— begin STORED DATA —

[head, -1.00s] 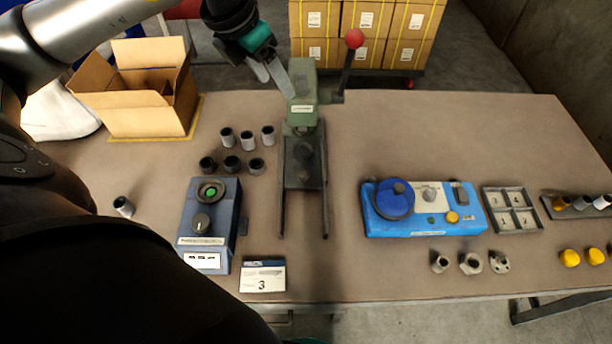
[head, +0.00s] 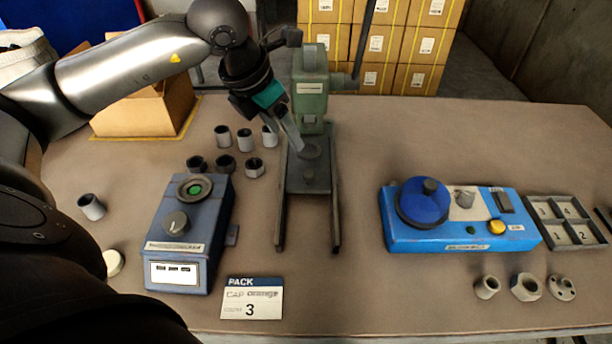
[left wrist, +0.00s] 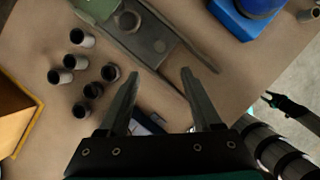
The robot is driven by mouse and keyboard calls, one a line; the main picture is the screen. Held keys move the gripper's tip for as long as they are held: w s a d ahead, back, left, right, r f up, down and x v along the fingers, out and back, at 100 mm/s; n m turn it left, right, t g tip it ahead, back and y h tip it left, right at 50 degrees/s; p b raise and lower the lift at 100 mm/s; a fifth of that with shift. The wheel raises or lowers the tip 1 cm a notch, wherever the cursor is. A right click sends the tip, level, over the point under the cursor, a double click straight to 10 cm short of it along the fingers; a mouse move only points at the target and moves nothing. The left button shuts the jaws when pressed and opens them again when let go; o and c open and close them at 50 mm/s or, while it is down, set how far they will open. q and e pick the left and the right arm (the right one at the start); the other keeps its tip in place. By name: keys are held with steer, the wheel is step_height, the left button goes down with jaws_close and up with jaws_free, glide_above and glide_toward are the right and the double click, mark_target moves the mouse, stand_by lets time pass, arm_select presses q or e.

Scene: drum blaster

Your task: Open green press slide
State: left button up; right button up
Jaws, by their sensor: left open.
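The green press (head: 311,100) stands at the back middle of the table, with its lever (head: 363,45) rising at its right. Below it the dark slide plate (head: 308,182) lies between two long rails, with a round part on top. The plate also shows in the left wrist view (left wrist: 150,42). My left gripper (head: 298,146) is open and empty, its fingers slanting down at the front left of the press, by the round part. In the left wrist view its fingertips (left wrist: 160,74) are apart, with nothing between them. A dark arm-like part at that view's right edge may be my right arm.
Several grey and black cylinders (head: 245,140) stand left of the press. A blue-grey control box (head: 190,235), a PACK card (head: 251,298) and a bright blue device (head: 460,220) surround the rails. A cardboard box (head: 145,110) is behind. Bare table lies right of the rails.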

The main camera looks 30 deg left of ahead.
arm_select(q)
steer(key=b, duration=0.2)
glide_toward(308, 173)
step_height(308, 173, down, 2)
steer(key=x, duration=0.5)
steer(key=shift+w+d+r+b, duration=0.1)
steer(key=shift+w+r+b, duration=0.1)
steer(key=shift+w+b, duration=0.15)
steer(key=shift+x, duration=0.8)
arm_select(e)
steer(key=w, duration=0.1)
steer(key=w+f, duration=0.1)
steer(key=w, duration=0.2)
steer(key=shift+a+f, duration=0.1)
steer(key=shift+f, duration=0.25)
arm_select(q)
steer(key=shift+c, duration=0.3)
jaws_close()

— end STORED DATA —

STATED EXERCISE —
Start at the line that contains "[head, +0.00s]", stop at the line that contains "Scene: drum blaster", and reproduce each line in that stretch exactly. Pictures are excluded.

SOLUTION TO THE PROBLEM —
[head, +0.00s] 
[left wrist, +0.00s] 
The robot is driven by mouse and keyboard calls, one a line; the main picture is the screen. Held keys move the gripper's tip for as long as they are held: w s a d ahead, back, left, right, r f up, down and x v along the fingers, out and back, at 100 mm/s; n m turn it left, right, t g tip it ahead, back and y h tip it left, right at 50 degrees/s; p b raise and lower the lift at 100 mm/s; a fifth of that with shift. The wheel raises or lowers the tip 1 cm a notch, wherever the cursor is. A right click sends the tip, level, over the point under the cursor, a double click straight to 10 cm short of it along the fingers; a mouse move only points at the target and moves nothing. The left button shuts the jaws when pressed and opens them again when let go; o and c open and close them at 50 mm/s or, while it is down, set how far they will open. q and e pick the left and the right arm (the right one at the start); the other keeps its tip in place. By name: keys are held with steer, the wheel is step_height, the left button goes down with jaws_close and up with jaws_free, glide_above and glide_toward are the right and the double click, mark_target moves the mouse, stand_by lets time pass, arm_select presses q or e.

Scene: drum blaster

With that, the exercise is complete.